Turistler zamanla yıpranmış binalara, meydanda jonglörlük yapan Avustralyalıya, gelip geçen tramvaylara bakarken kulağım güzel bir ses yakaladı. Berille eriyen dondurmalarımızla boğuşuyoduk o sırada. Heryerime bulaşan yapışkanlığı temizlemeye çalışıyodum. Sonra heyecanla gıcırdayan kemanın sesi daha da ilgimi çekti o eski şehirde. Berili dürtüp nekadar muhteşem çaldığını söylerken sarı saçlı çocuğun önünde durup dinledik. Çocuk neşeli şarkılardan hüzünlülere, anlamadığım o değişik dilde hızla geçiyodu. Bazıları okadar hızlıydı ki yerinde duramıyo, ayağa kalkıp ustalıkla kemanını kullanırken bir yandan da ritim tutuyodu. Melankolik şarkıları boğuk sesiyle daha önce duyduğum herhangi bi şeyden daha üzel bir hale getiriyodu. Kulaklarıma inanamıyodum artık. Karşımdaki yetenek ve duyduğum anlamlı tını bana kendimi unutturmuş, bambaşka dünyalara taşımıştı; var olmayan, olamayacak kadar güzel dünyalara. Ondan biraz öteye oturduğumuzda tek yapabildiğim çocuğu izlemekti. Anın büyüsüne kapılmış, kilitlenmiştim.
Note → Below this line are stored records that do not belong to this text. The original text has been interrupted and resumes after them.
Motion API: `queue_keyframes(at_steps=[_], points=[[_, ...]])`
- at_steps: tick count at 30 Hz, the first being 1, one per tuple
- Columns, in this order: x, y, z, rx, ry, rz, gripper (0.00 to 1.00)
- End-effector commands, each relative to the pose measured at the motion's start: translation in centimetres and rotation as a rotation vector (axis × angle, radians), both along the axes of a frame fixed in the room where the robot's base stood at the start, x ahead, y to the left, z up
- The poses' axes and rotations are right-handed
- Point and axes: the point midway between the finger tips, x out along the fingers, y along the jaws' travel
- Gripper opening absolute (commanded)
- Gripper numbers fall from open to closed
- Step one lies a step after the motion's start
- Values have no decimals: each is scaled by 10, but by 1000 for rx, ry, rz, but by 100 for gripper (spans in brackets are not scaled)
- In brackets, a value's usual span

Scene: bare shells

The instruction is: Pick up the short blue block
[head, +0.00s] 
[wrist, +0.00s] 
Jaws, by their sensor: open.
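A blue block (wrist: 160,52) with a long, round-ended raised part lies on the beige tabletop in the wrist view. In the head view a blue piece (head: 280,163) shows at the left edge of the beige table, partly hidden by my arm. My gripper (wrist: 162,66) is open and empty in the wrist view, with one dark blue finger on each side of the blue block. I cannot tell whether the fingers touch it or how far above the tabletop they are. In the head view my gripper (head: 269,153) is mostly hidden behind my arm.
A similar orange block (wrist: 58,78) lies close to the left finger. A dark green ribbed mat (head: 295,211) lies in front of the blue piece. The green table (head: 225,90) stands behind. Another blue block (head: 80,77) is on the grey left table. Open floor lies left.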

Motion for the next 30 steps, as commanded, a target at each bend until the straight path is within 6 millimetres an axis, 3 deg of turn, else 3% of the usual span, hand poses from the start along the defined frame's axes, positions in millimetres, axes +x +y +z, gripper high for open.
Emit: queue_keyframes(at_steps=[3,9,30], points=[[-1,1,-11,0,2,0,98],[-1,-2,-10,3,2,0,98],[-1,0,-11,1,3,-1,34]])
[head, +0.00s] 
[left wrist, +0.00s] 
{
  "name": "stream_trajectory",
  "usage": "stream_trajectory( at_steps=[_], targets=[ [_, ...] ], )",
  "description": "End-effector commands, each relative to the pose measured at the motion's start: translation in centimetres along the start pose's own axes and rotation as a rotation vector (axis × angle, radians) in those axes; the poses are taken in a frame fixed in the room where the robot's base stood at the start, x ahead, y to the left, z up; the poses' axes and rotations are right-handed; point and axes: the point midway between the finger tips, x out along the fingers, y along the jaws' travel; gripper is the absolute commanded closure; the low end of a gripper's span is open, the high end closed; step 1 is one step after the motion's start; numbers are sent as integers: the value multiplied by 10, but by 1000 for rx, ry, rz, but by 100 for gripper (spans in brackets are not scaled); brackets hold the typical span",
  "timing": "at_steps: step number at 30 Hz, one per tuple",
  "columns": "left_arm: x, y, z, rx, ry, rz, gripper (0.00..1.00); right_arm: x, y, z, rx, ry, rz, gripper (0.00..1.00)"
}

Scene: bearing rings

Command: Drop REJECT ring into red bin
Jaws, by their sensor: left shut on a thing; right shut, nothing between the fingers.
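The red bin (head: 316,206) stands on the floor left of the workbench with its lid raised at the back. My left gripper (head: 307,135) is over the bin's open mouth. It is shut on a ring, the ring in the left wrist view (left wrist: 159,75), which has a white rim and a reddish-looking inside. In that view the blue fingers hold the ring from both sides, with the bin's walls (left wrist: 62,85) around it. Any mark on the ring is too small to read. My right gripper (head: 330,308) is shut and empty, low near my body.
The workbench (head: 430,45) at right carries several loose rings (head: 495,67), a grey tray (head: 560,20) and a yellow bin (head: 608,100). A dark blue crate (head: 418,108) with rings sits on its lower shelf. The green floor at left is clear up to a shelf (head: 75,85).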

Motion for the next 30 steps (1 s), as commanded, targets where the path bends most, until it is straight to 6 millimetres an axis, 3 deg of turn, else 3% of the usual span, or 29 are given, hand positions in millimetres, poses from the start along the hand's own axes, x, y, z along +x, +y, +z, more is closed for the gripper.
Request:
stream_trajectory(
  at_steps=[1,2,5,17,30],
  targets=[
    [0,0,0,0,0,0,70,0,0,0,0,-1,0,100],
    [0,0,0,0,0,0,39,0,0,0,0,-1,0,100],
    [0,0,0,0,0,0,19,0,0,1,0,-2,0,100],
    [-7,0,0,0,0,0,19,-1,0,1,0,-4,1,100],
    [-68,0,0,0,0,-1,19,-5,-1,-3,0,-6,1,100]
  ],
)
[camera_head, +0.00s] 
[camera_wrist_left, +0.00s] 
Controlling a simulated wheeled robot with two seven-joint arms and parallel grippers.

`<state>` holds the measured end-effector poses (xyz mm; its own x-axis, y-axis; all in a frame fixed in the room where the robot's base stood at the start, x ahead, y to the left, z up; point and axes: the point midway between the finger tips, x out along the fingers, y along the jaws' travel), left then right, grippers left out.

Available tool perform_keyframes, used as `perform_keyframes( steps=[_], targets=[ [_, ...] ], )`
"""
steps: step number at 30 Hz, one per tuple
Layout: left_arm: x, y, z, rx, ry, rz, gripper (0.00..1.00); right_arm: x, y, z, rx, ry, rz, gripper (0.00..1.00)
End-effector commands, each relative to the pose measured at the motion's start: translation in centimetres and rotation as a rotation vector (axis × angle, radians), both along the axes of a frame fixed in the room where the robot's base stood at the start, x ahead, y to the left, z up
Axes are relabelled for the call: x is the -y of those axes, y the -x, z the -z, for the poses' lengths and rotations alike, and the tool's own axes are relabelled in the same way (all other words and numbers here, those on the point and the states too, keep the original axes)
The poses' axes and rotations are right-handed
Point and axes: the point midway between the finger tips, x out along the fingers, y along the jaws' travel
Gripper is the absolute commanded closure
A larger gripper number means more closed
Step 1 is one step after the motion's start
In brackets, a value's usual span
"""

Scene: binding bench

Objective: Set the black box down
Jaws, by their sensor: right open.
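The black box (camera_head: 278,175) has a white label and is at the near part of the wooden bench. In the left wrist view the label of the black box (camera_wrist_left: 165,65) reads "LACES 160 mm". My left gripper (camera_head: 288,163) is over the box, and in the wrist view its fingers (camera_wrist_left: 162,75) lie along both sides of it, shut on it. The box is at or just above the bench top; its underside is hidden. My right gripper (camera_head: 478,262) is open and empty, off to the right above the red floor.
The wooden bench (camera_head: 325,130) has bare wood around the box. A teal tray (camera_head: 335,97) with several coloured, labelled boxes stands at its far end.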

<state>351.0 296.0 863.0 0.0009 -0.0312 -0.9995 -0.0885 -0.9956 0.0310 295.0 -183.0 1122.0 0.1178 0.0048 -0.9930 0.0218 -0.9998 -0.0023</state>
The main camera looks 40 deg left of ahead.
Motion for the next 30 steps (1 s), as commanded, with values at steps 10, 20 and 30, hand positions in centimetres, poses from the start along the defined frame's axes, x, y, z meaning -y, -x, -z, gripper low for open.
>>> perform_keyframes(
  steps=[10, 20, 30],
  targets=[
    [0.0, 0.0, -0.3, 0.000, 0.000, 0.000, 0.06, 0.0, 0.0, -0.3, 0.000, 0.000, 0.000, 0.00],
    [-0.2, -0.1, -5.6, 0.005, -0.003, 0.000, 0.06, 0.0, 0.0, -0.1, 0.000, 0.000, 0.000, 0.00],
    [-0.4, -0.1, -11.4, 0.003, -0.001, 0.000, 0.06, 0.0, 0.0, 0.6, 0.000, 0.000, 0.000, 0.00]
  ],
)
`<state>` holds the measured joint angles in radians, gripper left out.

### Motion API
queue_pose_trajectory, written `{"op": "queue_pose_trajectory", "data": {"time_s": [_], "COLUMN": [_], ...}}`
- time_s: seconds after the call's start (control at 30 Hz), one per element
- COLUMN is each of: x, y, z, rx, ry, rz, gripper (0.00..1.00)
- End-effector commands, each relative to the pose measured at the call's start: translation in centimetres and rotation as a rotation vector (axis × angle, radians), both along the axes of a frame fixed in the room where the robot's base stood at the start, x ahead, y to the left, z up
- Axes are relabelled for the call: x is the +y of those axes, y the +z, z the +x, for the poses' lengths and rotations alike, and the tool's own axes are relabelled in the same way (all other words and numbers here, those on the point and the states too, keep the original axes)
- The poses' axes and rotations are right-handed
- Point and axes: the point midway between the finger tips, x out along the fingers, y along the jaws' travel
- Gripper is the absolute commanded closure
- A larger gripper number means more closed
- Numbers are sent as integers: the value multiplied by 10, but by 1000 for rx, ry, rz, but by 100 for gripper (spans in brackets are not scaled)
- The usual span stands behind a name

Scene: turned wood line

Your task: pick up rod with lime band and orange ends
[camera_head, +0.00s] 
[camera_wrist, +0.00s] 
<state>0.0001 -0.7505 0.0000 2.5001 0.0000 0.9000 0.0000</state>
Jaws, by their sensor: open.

Sanki asırlar öncesine gitmiş, çocuğun yarattığı sis perdesinde kendimi kaybetmiştim. Ne kadar saçma gelsede, belki de aşık olmuştum. O insana değilse bile, o ana olduğum belliydi. Ben onun gösterisini izlerken o da bana bakıp gülümsüyordu. Kirli sakalının arasındaki o gülümseme nasıl oluyosa bütün şarkııyı daha da güzelleştiriyodu. Ben de ona gülüyodum elimde hala eriyen dondurmayla. Beril bunu farkedip bana söylediğinde rastalı çocuk turist olduğumuzu anlamış olucak ki ingilizce bi şarkı söylemeye başlamıştı. Orada ne kadar kaldık bilmiyorum. Belki beş dakika, belki yirmi. Zaman kavramımı yitirmiştim. Berille keman kutusuna para atıp atmamam gerektiğini tartışırken yerimden kalkıp bulabildiğim bütün bozuklukları kutuya bıraktım. Bian bakıp çok teşekkür ederim dedi çocuk. Geri döndüğümde keşke konuşsaydım dedim içimden. Keşke bişey deseydim. Keşke hayatımda duyduğum en güzel şarkıları çaldığını söyleseydim. Keşke içimde neler yarattığını söyleseydim. O anın bitmesini hiç istemedim. Ama bir anda çocuk durdu, kemanını yerine koydu. Eşyalarını topladı ve Amsterdam’ın kalabalık sokaklarına karıştı.